begin DATA FOR THIS TASK
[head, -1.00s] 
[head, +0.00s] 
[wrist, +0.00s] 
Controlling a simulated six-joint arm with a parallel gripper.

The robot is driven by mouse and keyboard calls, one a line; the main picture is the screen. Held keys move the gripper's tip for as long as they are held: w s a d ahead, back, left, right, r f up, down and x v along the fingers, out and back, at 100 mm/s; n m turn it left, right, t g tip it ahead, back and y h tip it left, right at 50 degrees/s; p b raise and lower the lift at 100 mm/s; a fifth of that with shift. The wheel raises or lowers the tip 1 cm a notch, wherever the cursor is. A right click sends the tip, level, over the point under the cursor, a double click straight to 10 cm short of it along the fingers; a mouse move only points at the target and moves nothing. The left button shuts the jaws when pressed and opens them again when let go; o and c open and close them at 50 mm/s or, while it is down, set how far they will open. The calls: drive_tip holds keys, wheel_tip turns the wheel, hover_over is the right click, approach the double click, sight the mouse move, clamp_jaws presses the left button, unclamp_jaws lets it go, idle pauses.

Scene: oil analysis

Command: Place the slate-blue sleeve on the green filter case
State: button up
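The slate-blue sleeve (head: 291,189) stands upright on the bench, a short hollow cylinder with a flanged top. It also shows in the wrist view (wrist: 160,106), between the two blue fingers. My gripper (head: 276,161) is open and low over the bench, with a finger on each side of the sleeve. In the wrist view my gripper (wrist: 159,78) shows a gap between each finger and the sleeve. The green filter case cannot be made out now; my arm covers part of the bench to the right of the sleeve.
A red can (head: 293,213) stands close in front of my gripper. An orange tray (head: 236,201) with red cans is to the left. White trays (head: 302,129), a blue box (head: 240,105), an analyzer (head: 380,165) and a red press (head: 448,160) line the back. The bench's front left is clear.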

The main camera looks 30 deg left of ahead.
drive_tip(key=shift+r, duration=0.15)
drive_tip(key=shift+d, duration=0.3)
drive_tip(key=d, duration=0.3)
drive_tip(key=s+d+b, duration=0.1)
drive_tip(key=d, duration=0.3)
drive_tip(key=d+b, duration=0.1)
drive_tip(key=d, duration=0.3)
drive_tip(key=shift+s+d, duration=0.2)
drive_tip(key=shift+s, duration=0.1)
end DATA FOR THIS TASK
begin DATA FOR THIS TASK
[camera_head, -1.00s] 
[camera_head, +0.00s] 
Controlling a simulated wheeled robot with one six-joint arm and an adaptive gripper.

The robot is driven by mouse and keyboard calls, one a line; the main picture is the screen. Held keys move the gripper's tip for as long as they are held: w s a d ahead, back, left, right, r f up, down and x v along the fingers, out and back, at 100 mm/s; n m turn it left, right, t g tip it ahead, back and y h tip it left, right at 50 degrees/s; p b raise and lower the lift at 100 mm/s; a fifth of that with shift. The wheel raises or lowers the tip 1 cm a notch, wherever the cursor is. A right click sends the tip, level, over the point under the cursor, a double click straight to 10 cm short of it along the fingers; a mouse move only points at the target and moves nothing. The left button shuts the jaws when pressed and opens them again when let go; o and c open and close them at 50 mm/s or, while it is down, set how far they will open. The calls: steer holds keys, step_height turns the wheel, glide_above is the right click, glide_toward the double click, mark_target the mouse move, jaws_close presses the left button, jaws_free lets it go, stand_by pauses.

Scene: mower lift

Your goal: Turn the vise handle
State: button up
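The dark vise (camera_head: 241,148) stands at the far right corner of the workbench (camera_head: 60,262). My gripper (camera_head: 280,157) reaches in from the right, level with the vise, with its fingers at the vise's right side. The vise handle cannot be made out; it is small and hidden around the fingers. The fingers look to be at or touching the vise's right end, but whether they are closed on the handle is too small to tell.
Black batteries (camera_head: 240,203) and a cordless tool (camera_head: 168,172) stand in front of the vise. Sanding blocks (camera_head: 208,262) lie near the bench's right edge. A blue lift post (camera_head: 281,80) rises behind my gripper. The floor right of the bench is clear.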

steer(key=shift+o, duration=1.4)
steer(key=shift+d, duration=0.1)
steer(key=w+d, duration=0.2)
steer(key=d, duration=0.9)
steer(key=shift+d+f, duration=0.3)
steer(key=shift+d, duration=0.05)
end DATA FOR THIS TASK
The lines to extract from the data above begin with the line containing "[head, -1.00s]" and end with the line containing "Command: Place the". Extract them exactly, including both.

[head, -1.00s] 
[head, +0.00s] 
[wrist, +0.00s] 
Controlling a simulated six-joint arm with a parallel gripper.

The robot is driven by mouse and keyboard calls, one a line; the main picture is the screen. Held keys move the gripper's tip for as long as they are held: w s a d ahead, back, left, right, r f up, down and x v along the fingers, out and back, at 100 mm/s; n m turn it left, right, t g tip it ahead, back and y h tip it left, right at 50 degrees/s; p b raise and lower the lift at 100 mm/s; a fifth of that with shift. The wheel raises or lowers the tip 1 cm a notch, wherever the cursor is. A right click sends the tip, level, over the point under the cursor, a double click straight to 10 cm short of it along the fingers; a mouse move only points at the target and moves nothing. The left button shuts the jaws when pressed and opens them again when let go; o and c open and close them at 50 mm/s or, while it is down, set how far they will open. The calls: drive_tip holds keys, wheel_tip turns the wheel, hover_over is the right click, approach the double click, sight the mouse move, clamp_jaws presses the left button, unclamp_jaws lets it go, idle pauses.

Scene: oil analysis

Command: Place the slate-blue sleeve on the green filter case

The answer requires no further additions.